From the above discussion, it can be seen that in order to optimize a gas lift well, the intersection of the IPR curve 1 and the tubing performance curve 2 or point A must be controlled. Actually, relatively little can be done with IPR curve. Therefore, the major element of control lies in the control of the tubing performance curve (curve No. 2). And after an installation is complete, only the injection gas flow rate can be controlled. Therefore, the present invention is directed to the control of the injection gas flow rate.

SUMMARY

The present invention is generally directed to a closed loop control method and apparatus and a manual input provides a desired liquid production from the well. Measurements are taken of the actual liquid production and injection gas flow rate and a gas flow rate is calculated to produce the selected amount of liquids. Thereafter, the gas flow rate is changed considering the delay time of between changing the gas flow rate and detecting the results of this change. The change in the gas flow rate causes a change in the quantity of produced liquid. The quantity of produced liquid is measured and the cycle begins again.

A further object of the present invention is the method and apparatus for optimizing the production of well fluids from a well by gas lift and includes determining the time delay for various constant injection gas flow rates to produce a constant liquid flow rate and determining the relationship between the injection gas flow rate to the well and the amount of liquid produced from the well between a minimum and a maximum gas flow rate. Next the amount of liquid is selected which is desired to be produced and a determination is made of the required injection gas flow rate required to produce the desired amount of liquid. While measuring the amount of fluids produced from the well and the injection gas flow rate, the difference between the present gas flow rate and the required gas injection flow rate to produce the selected amount of liquids is calculated. Thereafter, the gas flow rate is adjusted considering the determined time delays to reach the required injection gas flow rate without injecting more gas than is needed.

A still further object of the present invention is wherein the amount of liquid selected is a constant produced liquid flow rate.

Still a further object of the present invention is wherein the amount of liquid selected is a constant ratio of injection gas flow rate to produce the liquid flow rate for providing maximum profitability.

Still a further object of the present invention is wherein the time delay is determined by measuring the injection gas flow rate and measuring the produced liquid flow rate at periodic intervals for various different constant injection gas flow rates.

Yet a still further object of the present invention is wherein the relationship between the injection gas flow rate and the amount of liquid produced is determined by measuring the injection gas flow rate and measuring the produced liquid flow rate while varying the injection gas flow rate between minimum and maximum gas flow rates.

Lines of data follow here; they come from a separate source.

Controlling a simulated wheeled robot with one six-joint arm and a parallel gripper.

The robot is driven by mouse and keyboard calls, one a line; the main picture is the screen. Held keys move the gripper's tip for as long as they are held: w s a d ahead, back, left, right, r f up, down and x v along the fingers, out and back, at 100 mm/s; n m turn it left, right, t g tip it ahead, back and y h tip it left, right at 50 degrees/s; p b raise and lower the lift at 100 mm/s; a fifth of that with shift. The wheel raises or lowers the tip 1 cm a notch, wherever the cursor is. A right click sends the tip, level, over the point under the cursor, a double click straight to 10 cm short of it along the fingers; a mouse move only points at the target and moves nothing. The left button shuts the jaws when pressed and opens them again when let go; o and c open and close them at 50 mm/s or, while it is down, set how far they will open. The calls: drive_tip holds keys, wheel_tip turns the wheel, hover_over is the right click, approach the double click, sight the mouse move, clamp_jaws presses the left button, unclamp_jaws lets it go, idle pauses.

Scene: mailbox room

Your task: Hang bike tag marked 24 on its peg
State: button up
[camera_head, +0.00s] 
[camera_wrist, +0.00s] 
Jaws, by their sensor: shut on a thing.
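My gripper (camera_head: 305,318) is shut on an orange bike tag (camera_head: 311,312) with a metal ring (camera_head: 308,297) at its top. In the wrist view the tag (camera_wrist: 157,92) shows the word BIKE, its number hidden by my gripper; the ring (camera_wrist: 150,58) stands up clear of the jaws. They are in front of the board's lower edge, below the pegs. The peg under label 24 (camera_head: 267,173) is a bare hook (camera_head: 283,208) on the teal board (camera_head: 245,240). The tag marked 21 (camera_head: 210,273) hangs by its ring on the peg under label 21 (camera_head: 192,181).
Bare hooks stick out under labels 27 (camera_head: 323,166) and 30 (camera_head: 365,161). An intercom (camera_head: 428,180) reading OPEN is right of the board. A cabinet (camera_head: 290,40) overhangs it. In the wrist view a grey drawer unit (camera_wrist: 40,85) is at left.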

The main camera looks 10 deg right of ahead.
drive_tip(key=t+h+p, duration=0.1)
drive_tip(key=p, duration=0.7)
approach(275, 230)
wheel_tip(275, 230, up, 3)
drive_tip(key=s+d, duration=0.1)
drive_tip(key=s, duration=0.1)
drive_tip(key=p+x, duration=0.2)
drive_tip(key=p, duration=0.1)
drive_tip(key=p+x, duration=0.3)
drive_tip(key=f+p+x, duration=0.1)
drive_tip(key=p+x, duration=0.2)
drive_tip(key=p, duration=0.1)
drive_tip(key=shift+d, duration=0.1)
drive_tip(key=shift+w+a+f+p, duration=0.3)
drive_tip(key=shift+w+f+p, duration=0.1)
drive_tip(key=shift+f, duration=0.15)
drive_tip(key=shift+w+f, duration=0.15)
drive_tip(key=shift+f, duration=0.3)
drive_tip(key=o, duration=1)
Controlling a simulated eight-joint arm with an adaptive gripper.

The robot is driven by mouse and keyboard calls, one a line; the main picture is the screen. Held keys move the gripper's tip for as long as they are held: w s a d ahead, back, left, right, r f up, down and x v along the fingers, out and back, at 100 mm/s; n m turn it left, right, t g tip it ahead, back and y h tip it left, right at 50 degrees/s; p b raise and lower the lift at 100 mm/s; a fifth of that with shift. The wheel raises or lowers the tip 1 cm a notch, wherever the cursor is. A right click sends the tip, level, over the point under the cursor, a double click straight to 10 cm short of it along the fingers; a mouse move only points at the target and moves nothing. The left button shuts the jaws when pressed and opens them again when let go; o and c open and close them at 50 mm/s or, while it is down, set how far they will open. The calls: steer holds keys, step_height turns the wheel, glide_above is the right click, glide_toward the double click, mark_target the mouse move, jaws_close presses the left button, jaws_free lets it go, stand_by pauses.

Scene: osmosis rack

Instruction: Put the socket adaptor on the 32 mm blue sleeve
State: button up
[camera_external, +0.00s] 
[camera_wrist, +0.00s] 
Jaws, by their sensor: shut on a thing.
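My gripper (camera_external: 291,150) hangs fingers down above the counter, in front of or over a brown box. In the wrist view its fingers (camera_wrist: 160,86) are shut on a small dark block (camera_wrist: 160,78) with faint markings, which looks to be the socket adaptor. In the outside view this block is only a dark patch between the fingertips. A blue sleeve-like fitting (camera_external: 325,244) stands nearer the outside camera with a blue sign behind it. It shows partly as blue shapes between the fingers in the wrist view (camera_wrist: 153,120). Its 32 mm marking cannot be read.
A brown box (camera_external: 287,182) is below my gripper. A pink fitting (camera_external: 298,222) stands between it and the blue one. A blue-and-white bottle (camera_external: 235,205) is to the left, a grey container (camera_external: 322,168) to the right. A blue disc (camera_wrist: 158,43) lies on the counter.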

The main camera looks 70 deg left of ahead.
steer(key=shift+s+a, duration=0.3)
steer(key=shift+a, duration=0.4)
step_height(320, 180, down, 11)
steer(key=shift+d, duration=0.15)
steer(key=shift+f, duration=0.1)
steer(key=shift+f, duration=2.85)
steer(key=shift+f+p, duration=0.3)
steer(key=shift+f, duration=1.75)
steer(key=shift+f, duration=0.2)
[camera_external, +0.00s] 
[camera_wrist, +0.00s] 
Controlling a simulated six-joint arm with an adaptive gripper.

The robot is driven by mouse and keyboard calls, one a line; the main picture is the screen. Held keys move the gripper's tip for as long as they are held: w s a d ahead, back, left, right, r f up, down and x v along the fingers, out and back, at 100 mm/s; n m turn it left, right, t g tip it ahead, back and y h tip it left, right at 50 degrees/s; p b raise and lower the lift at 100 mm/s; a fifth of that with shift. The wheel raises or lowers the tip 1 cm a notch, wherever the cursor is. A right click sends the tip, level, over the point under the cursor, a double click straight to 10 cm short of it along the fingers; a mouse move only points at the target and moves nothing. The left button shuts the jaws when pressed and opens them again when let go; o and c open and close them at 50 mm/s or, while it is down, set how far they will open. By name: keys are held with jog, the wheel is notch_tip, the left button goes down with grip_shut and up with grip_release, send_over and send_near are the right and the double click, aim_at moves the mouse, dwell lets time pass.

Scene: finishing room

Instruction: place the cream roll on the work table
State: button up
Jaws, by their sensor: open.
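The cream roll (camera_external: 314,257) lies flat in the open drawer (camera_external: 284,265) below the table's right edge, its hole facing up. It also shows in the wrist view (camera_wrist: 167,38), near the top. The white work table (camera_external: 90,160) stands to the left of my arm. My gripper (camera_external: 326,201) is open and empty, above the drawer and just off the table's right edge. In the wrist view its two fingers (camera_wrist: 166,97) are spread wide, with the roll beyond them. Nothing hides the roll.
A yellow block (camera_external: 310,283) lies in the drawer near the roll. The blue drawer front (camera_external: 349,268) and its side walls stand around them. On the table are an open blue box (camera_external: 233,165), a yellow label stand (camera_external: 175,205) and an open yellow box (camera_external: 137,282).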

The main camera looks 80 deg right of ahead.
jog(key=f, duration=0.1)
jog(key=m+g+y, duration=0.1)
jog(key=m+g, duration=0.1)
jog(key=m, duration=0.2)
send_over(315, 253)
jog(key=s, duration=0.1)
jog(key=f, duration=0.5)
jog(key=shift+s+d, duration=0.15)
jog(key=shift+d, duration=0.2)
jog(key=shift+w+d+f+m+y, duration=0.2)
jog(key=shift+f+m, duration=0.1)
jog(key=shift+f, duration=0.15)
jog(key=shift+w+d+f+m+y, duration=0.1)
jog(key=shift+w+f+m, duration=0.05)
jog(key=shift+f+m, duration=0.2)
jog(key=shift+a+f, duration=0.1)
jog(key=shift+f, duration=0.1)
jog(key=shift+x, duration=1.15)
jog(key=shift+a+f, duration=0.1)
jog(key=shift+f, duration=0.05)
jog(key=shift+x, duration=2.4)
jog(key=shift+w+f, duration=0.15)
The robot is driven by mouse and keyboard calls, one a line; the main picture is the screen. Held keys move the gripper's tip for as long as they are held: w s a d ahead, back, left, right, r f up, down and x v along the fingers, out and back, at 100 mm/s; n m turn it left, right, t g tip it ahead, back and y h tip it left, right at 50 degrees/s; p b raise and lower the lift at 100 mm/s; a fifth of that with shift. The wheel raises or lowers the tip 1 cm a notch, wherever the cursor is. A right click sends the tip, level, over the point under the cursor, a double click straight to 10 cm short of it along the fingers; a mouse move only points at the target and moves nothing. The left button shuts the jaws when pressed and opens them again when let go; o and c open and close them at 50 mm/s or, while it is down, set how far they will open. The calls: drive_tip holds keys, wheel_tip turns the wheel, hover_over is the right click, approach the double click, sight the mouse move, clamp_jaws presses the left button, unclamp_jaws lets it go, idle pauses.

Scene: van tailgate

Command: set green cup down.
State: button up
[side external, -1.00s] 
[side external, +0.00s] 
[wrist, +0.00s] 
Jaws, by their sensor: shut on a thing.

Yet a still further object of the present invention is the provision of an apparatus for optimizing the production of well fluids from a well by gas lift including means for measuring the amount of well fluids produced from the well and means adapted to be connected to a supply of injection gas for measuring the injection gas flow rate of gas injected into the well, and means adapted to be connected to the supply of injection gas for controlling the flow rate of injection gas to the well. Computing and control means are connected to the well fluids measuring means, the injection gas flow measuring means, and the means for controlling the flow rate of the gas. The computing and control means receives measurements of the fluids produced and measurements of the injection gas flow rate and also receives a selected desired liquid production rate. The control means adjusts the gas flow rate, for producing the selected liquid production rate, by adjusting the gas flow rate considering any time delay required to reach the gas flow rate to produce the selected liquid production rate without injecting more gas than needed.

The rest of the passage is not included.